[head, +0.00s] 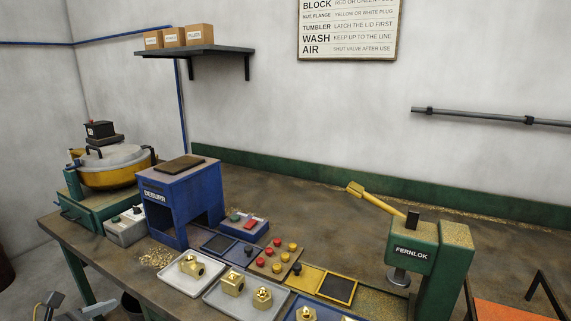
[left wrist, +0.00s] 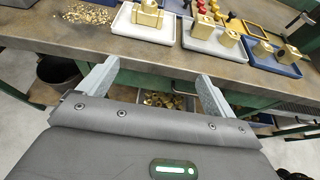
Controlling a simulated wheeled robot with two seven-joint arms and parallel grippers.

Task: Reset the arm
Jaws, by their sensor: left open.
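My left gripper (left wrist: 154,82) is open and empty in the left wrist view, its two grey fingers spread apart in front of the bench's front edge. It touches nothing that I can see. In the head view, part of my left arm shows at the bottom left corner, low beside the bench (head: 95,258). My right gripper is in neither view.
White trays (head: 172,283) with brass blocks (head: 232,284) line the bench's front, beside a blue tray. Behind them stand the blue DEBURR box (head: 182,197), a board of red and yellow plugs (head: 276,258) and the green FERNLOK press (head: 428,262). A black bin (left wrist: 58,72) is under the bench.

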§ **REQUIRED WORK**:
Reproduce all of the data exactly; the pictures do not belong in the copy.

§ **RESPONSE FOR THIS EXERCISE**:
[head, +0.00s] 
[left wrist, +0.00s] 
Controlling a simulated wheeled robot with two seven-joint arms and parallel grippers.

Task: Reset the arm
Jaws, by their sensor: left open.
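My left gripper (left wrist: 154,82) is open and empty in the left wrist view, its two grey fingers spread apart in front of the bench's front edge. It touches nothing that I can see. In the head view, part of my left arm shows at the bottom left corner, low beside the bench (head: 95,258). My right gripper is in neither view.
White trays (head: 172,283) with brass blocks (head: 232,284) line the bench's front, beside a blue tray. Behind them stand the blue DEBURR box (head: 182,197), a board of red and yellow plugs (head: 276,258) and the green FERNLOK press (head: 428,262). A black bin (left wrist: 58,72) is under the bench.

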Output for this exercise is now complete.